▶ **REQUIRED TASK**: Go through the listing below and list every line with "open".

....................

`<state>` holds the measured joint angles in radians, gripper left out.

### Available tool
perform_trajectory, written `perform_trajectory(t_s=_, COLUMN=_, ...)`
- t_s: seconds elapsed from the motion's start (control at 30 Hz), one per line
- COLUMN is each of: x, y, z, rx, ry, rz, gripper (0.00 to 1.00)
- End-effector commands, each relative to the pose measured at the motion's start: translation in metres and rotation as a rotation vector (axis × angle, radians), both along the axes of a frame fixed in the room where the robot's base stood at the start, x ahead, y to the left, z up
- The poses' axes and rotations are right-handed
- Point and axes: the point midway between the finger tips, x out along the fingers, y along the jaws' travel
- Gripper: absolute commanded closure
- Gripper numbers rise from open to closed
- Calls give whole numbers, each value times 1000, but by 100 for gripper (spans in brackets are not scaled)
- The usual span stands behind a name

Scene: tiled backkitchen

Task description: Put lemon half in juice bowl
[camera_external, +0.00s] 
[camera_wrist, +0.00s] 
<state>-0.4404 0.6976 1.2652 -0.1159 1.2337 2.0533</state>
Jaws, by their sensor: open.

....................

▶ **CORRECT ANSWER**:
- Gripper numbers rise from open to closed
Jaws, by their sensor: open.

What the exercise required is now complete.